Hundreds of people attended a ceremony on Monday to mark the handover of the Curragh Camp from the British Army to Irish forces a century ago.
Invited guests attended the event at the Defence Forces Training Centre in Co Kildare, including Defences Force members’ families and local school children.
The ceremony involved groups marching in the gates to McDermott Square, and a speech was given by the General Officer Commanding DFTC, Brigadier General Brendan McGuiness, about the historic handover.
Following the speeches, the national flag was hoisted onto the top of the water tower, followed by a flyover past the tower by two PC-9 training aircrafts.
A military display also formed part of the event, and included two Sliabh na mBan cars: the armoured Rolls-Royce vehicles that formed part of the armoured convoy for Michael Collins on the day he was shot dead in August 1922.

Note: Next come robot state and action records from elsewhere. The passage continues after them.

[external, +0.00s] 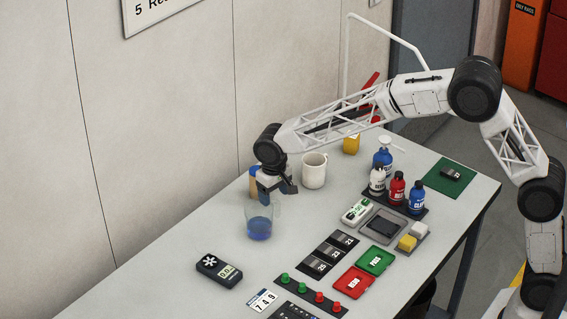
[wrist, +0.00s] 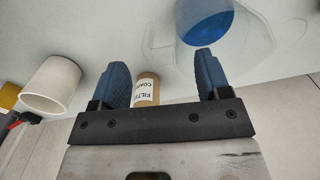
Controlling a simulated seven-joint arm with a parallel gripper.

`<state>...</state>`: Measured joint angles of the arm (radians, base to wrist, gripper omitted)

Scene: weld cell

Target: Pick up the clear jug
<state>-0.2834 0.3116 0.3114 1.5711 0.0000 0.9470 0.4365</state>
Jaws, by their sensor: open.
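The clear jug (external: 259,222) stands upright on the table with blue liquid in its lower part. In the wrist view the clear jug (wrist: 207,24) is at the top, beyond my fingertips and toward the right finger; its outline is faint. My gripper (external: 276,190) is open and empty, just above and behind the jug in the external view. In the wrist view my gripper (wrist: 162,62) shows two blue fingers set wide apart, with no jug wall clearly between them.
A brown-and-white "filter coffee" container (wrist: 146,89) stands close by, partly behind my gripper (external: 253,181) in the external view. A white mug (external: 314,171) is to the right. Bottles (external: 397,188) stand farther right. A dark meter (external: 217,270) lies in front. Table left of the jug is clear.

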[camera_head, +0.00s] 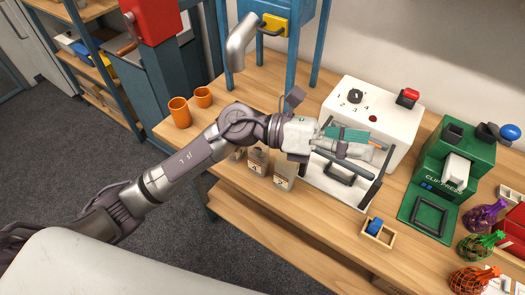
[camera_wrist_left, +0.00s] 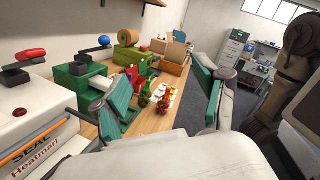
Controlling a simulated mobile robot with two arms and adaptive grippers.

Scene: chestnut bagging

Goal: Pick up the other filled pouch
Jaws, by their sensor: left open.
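Two pouches stand side by side on the wooden bench in the head view, in front of the white sealing machine (camera_head: 340,105). The left pouch (camera_head: 258,161) and the right pouch (camera_head: 284,175) are both partly hidden by my left arm and wrist. My left gripper (camera_head: 362,143) is above the front of the sealer, to the right of both pouches, and points right. In the left wrist view the gripper (camera_wrist_left: 152,100) has its green-padded fingers wide apart with nothing between them. My right gripper is not in view.
A green clip press (camera_head: 455,165) stands right of the sealer. Net bags, purple (camera_head: 482,216), green (camera_head: 476,246) and orange (camera_head: 468,280), lie at the right. A small wooden tray (camera_head: 391,238) sits near the front edge. Orange cups (camera_head: 179,112) stand at the left.

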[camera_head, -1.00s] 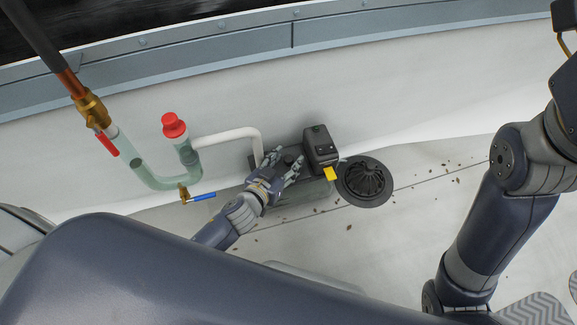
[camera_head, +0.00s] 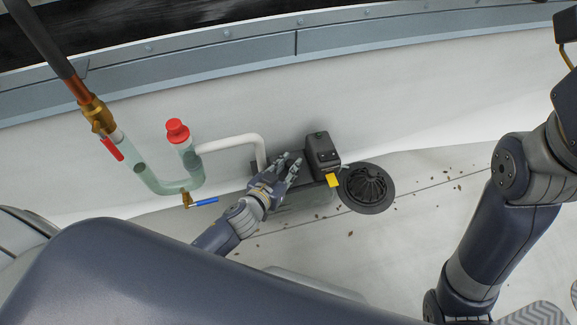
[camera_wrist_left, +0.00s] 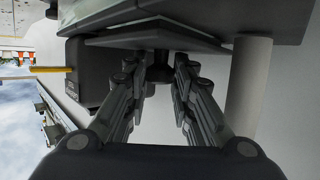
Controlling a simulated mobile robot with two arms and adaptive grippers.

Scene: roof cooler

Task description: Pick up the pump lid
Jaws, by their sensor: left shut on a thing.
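The pump lid (camera_head: 307,180) is a dark grey plate on top of the pump's grey-green box (camera_head: 305,196), by the white wall. My left gripper (camera_head: 289,166) reaches over it from the lower left and covers much of it. In the left wrist view, the gripper (camera_wrist_left: 172,80) is shut on the dark knob of the pump lid (camera_wrist_left: 150,45), with a finger on either side. I cannot tell whether the lid is clear of the box. My right gripper is out of view.
A black box (camera_head: 322,152) with a yellow tab (camera_head: 333,181) stands right beside the lid. A white pipe (camera_head: 232,143) comes down at its left. A round black drain grate (camera_head: 367,188) lies to the right. A red-capped pipe (camera_head: 178,132) and blue-handled valve (camera_head: 203,202) are farther left.

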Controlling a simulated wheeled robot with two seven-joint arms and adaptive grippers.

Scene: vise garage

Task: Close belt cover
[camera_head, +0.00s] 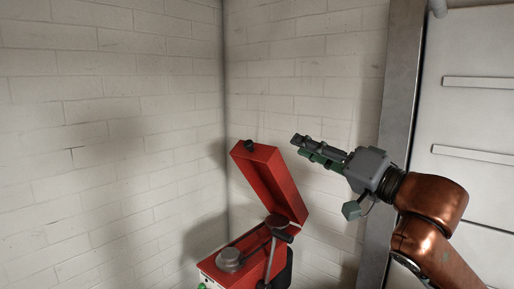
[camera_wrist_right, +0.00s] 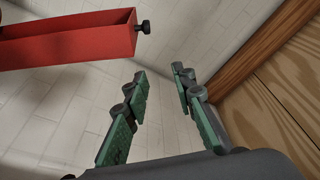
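The red belt cover (camera_head: 268,182) stands tilted open above the red machine body (camera_head: 233,262) in the head view. A dark knob (camera_head: 249,146) sits at its upper end. My right gripper (camera_head: 302,147) is in the air to the right of the cover's top, apart from it, pointing left. In the right wrist view, the cover (camera_wrist_right: 70,40) is at the upper left with its knob (camera_wrist_right: 145,26) on its end. The fingers of my right gripper (camera_wrist_right: 160,85) are spread with nothing between them. My left gripper is in neither view.
Grey pulleys (camera_head: 231,259) and a dark-knobbed lever (camera_head: 272,250) show at the machine under the raised cover. White brick walls (camera_head: 120,120) meet in a corner behind it. A grey metal door (camera_head: 475,120) is at the right. Air left of the machine is clear.

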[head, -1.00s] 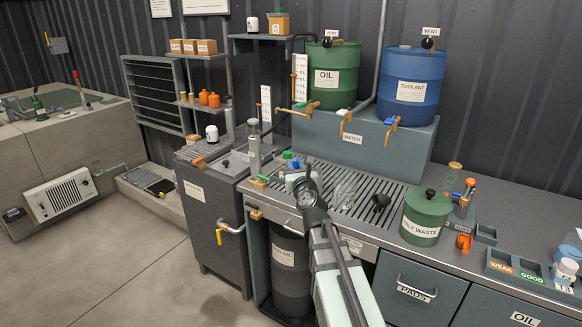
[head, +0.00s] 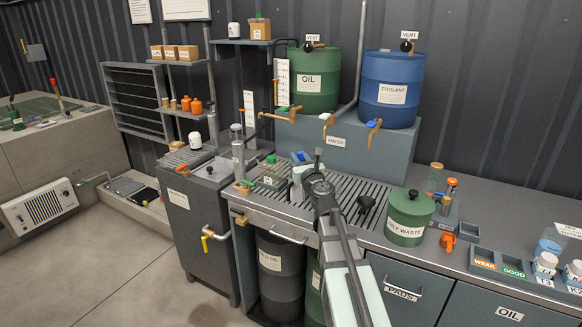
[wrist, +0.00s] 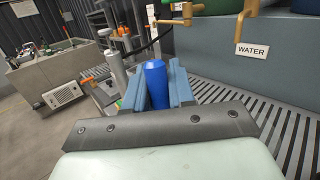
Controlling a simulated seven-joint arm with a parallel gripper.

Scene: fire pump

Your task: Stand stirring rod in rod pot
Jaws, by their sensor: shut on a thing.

Drones that the Defences Forces use in modern times were also on display.
The handover of the Curragh Camp to the Irish Free State took place on May 16 1922, when the camp was handed over to Lieutenant General JJ O’Connell and several hundred Irish troops.
At noon that day, Lt Gen O’Connell hoisted the first tricolour flag to fly over the Curragh Camp.
As was tradition, the British troops had cut down the flagpole before they departed the post.
This caused some difficulty for the Irish officers, who reportedly had to physically hold the flagpole while the tricolour was raised.